▸ **Exercise description**: Sort through the data and copy the lines holding the word "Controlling".

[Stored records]

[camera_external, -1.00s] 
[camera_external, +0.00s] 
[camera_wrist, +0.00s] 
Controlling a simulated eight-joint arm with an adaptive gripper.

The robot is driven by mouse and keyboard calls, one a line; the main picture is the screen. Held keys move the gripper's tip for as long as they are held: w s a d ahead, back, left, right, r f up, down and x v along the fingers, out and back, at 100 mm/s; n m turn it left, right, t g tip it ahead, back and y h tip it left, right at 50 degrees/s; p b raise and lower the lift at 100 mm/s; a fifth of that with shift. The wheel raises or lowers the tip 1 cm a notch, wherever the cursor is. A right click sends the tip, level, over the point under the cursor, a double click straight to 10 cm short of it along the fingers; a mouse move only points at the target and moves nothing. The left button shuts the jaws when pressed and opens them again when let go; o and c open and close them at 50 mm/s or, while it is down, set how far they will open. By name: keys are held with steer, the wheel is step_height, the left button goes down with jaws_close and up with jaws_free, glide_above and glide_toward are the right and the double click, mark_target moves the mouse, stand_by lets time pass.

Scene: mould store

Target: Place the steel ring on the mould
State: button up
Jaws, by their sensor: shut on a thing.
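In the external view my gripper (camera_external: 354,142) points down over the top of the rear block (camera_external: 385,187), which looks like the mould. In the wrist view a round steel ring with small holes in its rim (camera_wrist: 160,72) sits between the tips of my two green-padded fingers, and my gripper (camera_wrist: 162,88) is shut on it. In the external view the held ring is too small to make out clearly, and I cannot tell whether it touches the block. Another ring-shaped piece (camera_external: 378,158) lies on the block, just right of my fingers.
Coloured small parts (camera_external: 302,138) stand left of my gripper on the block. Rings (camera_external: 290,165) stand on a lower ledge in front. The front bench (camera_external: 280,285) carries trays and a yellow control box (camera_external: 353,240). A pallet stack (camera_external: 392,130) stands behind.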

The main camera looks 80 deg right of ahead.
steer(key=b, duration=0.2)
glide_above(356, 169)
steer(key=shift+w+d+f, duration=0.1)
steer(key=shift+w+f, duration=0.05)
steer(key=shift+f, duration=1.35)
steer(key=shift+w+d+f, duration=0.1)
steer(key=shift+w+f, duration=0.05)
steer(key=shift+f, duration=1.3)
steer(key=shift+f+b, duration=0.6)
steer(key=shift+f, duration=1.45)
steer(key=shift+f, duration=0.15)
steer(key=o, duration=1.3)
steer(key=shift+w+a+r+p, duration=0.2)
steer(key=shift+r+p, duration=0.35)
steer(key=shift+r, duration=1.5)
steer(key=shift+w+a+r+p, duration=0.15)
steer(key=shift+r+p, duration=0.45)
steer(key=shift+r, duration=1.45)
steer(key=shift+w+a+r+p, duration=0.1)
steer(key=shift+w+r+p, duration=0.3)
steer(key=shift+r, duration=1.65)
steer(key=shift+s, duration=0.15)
--
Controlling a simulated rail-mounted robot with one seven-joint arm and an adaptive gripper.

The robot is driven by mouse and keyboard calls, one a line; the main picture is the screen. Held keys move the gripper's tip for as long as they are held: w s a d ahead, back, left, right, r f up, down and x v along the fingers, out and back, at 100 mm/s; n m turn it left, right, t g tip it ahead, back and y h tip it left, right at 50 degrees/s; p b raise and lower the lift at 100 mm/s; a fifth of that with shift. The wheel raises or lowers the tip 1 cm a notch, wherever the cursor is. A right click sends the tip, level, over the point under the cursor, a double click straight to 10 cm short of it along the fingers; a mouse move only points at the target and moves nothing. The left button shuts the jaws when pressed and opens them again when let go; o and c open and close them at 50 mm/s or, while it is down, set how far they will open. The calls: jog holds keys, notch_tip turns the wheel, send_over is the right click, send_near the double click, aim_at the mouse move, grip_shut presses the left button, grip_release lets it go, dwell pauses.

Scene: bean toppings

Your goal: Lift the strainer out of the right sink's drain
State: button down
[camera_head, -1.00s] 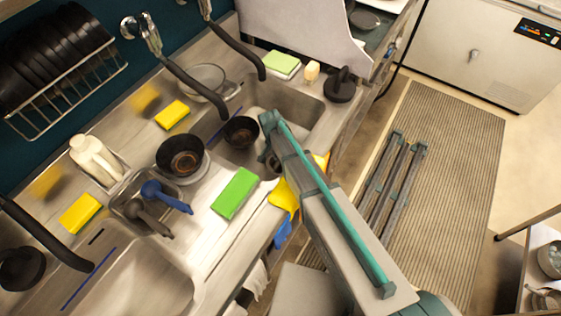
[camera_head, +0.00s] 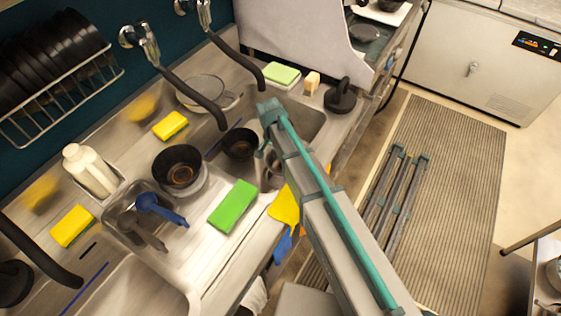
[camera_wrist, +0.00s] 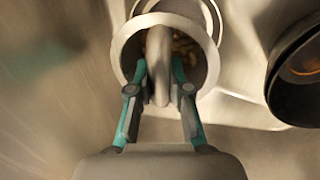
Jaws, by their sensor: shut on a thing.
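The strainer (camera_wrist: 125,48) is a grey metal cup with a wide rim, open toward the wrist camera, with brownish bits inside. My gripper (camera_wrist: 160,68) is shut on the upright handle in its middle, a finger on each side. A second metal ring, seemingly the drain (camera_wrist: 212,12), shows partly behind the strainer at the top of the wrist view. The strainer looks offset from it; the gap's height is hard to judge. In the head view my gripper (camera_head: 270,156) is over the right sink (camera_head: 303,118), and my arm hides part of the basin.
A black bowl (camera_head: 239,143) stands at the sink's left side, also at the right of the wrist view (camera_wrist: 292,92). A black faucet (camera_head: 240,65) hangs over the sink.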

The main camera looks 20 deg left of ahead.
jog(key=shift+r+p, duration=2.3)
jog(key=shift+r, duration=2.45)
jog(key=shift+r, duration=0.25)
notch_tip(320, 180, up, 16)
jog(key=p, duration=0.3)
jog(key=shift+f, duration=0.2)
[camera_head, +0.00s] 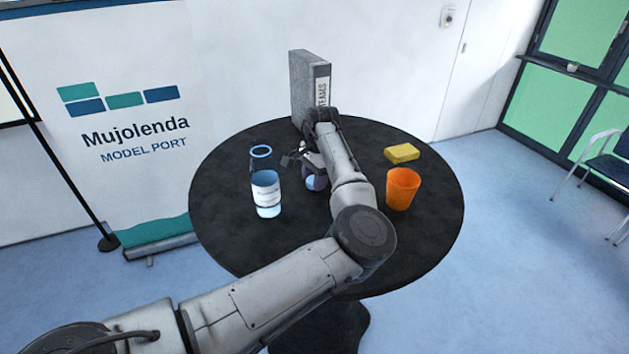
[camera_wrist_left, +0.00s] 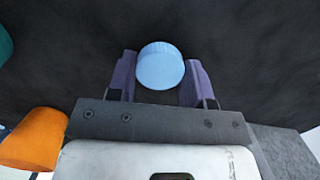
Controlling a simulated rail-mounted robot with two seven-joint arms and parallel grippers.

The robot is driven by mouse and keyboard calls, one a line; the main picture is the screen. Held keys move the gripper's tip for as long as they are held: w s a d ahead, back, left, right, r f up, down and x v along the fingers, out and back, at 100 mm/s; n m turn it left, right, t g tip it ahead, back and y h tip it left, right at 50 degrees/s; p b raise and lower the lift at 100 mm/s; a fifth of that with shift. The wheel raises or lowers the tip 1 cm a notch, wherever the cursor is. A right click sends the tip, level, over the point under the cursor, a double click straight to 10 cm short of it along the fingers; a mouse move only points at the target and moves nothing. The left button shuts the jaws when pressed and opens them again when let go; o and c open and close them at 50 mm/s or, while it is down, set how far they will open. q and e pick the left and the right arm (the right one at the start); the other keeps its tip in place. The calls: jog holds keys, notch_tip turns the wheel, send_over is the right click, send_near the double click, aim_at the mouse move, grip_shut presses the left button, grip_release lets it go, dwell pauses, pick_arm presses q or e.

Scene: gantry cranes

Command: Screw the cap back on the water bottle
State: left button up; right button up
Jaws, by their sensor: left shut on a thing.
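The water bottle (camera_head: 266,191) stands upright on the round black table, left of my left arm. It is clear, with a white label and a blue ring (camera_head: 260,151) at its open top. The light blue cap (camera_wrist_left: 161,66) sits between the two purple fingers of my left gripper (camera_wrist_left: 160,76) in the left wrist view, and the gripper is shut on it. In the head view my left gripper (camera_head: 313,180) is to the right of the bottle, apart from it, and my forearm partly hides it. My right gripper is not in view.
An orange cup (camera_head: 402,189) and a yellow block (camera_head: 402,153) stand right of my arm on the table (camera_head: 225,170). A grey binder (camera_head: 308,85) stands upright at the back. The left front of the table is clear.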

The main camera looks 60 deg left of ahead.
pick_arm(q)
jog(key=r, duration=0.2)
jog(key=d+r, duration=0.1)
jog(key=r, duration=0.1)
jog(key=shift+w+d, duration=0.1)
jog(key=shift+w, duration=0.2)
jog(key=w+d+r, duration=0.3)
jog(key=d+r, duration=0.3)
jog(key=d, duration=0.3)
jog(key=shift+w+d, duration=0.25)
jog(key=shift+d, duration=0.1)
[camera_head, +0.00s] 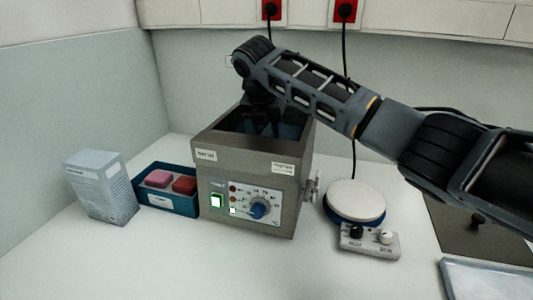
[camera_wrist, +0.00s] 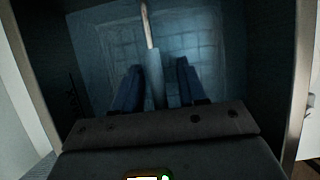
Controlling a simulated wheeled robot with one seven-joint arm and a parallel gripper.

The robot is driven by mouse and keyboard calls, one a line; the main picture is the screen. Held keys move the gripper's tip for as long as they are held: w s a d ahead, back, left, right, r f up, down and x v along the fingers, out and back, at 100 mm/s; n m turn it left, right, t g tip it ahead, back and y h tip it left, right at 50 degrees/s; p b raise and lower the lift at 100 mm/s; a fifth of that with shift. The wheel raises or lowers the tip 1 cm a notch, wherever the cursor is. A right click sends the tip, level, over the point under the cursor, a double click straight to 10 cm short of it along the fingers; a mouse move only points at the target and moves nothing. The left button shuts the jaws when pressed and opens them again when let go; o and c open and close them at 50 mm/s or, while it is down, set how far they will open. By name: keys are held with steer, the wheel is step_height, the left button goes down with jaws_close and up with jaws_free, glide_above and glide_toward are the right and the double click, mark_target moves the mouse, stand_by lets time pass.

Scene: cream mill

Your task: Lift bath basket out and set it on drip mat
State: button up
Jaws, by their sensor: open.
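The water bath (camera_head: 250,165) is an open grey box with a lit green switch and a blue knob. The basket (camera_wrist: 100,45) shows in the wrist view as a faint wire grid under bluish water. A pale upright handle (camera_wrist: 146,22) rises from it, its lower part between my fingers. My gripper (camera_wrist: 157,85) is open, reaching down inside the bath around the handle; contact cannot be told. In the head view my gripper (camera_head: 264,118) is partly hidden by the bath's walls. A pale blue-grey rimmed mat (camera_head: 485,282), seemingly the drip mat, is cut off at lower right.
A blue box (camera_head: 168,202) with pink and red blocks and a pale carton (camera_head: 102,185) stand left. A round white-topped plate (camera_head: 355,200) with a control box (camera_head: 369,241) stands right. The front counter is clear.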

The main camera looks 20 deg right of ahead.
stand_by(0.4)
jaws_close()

▸ **Solution to this task**:
Controlling a simulated eight-joint arm with an adaptive gripper.
Controlling a simulated rail-mounted robot with one seven-joint arm and an adaptive gripper.
Controlling a simulated rail-mounted robot with two seven-joint arms and parallel grippers.
Controlling a simulated wheeled robot with one seven-joint arm and a parallel gripper.

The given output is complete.